**Dataset excerpt:**
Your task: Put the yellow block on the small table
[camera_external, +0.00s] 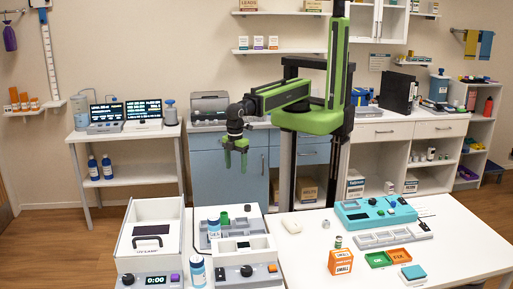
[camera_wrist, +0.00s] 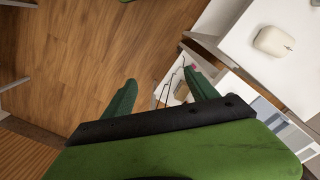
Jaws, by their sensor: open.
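My gripper (camera_external: 235,166) is open and empty, hanging in the air behind the front white table in the external view. Its two green fingers (camera_wrist: 160,78) stand apart in the wrist view, over wooden floor and furniture edges. I cannot make out a clear yellow block in either view. A small white table (camera_external: 152,132) stands at the left by the wall, carrying two dark screens. It is left of my gripper and well apart from it. I cannot tell if it is the table named in the task.
A white mouse-like object (camera_wrist: 272,40) lies on a white surface in the wrist view. Open floor (camera_external: 60,225) lies at left.

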**Task description:** Ignore the images and quote every line of the listing exactly.

**Response below:**
Your task: Put the yellow block on the small table
[camera_external, +0.00s] 
[camera_wrist, +0.00s] 
Jaws, by their sensor: open.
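My gripper (camera_external: 235,166) is open and empty, hanging in the air behind the front white table in the external view. Its two green fingers (camera_wrist: 160,78) stand apart in the wrist view, over wooden floor and furniture edges. I cannot make out a clear yellow block in either view. A small white table (camera_external: 152,132) stands at the left by the wall, carrying two dark screens. It is left of my gripper and well apart from it. I cannot tell if it is the table named in the task.
A white mouse-like object (camera_wrist: 272,40) lies on a white surface in the wrist view. Open floor (camera_external: 60,225) lies at left.

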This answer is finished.